MILAN — Romelu Lukaku was planning on a relaxing evening in front of the TV. He might now find himself playing in Italy, but he was looking forward to following the fortunes of two of his former teams in the Premier League.

His hopes of a quiet night ended long before the games did. Not for the first time this season, he found himself composing a message for his Twitter and Instagram feeds. Not for the first time this season, he felt compelled to speak out against racism.

The cause, in this case, was the front page of the next day’s Corriere dello Sport, one of Italy’s sports newspapers. Its cover had been posted on Twitter late that evening with images of Lukaku, a Belgian striker whose parents were born in the Democratic Republic of Congo, and Chris Smalling, a former teammate of his who is of Jamaican descent and is now playing for Roma, to tease their teams’ weekend matchup. The headline read: “Black Friday.”

When Lukaku saw it, he was staggered. “It’s crazy,” he replied when he was sent an image of the front page over WhatsApp. He then criticized the paper publicly, saying it was the “dumbest of headlines.”

The mix of disappointment and frustration is a feeling Lukaku has had with dispiriting regularity in recent months. From England’s national team threatening to walk off the field during a game in Bulgaria to a match stopped by racist chants in the Netherlands to more recent incidents at Manchester City earlier this month and at Tottenham on Sunday, black players have reported being targets of racist incidents on what has seemed like a weekly basis in Europe this season.
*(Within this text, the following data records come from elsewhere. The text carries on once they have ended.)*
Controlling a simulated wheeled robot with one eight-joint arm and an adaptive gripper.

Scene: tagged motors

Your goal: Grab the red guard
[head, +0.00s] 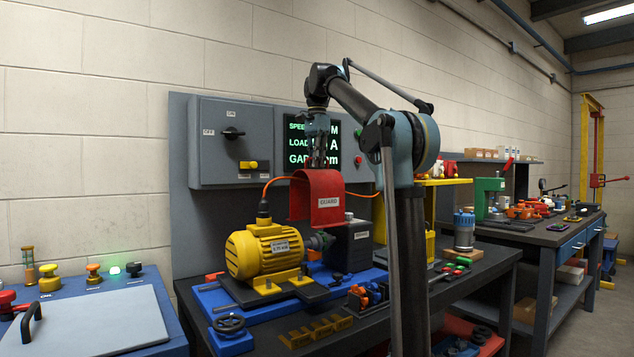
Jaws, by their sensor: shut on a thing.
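The red guard (327,203), an arched cover with a "GUARD" label, is in the middle of the head view. My gripper (323,164) points down and is shut on the top of the red guard. The guard is upright, above and behind the shaft end of the yellow motor (262,252). Its lower edge appears raised over the coupling (320,240), though the exact gap is hard to tell. The fingertips are partly hidden against the guard and the display.
A grey box (351,245) stands right of the coupling on the blue base (215,298). An orange cable (285,179) passes behind the guard. A grey switch cabinet (232,145) and a display (300,130) stand behind. A yellow stand (430,215) is to the right.

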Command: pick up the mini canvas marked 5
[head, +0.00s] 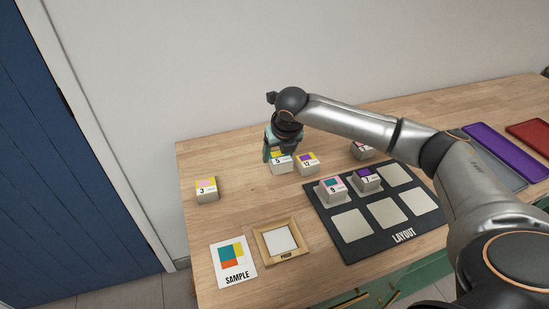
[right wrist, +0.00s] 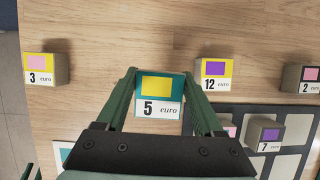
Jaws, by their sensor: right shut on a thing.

In Italy, it has been particularly virulent. Lukaku was racially abused in his second game after moving to the country this season, a chorus of monkey chants greeting him as he prepared to take a penalty during his Inter Milan team’s game at Cagliari. As he listened to the abuse in a stadium with a long, grim record of such incidents, he said he thought what he has always thought in these situations: “I’m going to score. I’m going to win. I’m going to go home.”

“I’ve been confronted by it many times in life,” he said. “You build a type of shell. I take my anger out on the field.”

He is not the only one to have been placed in that invidious position. Fiorentina’s Brazilian left back, Dalbert, heard racist chants at Atalanta and Sampdoria’s Ronaldo Vieira was targeted by Roma fans while playing at home. Mario Balotelli, now at Brescia, was so incensed at the abuse he received during a game in Verona in November that he picked up the ball and kicked it into the upper deck. Like Lukaku, Balotelli then had to endure a group of his own team’s fans publishing a verbose statement explaining away the incident.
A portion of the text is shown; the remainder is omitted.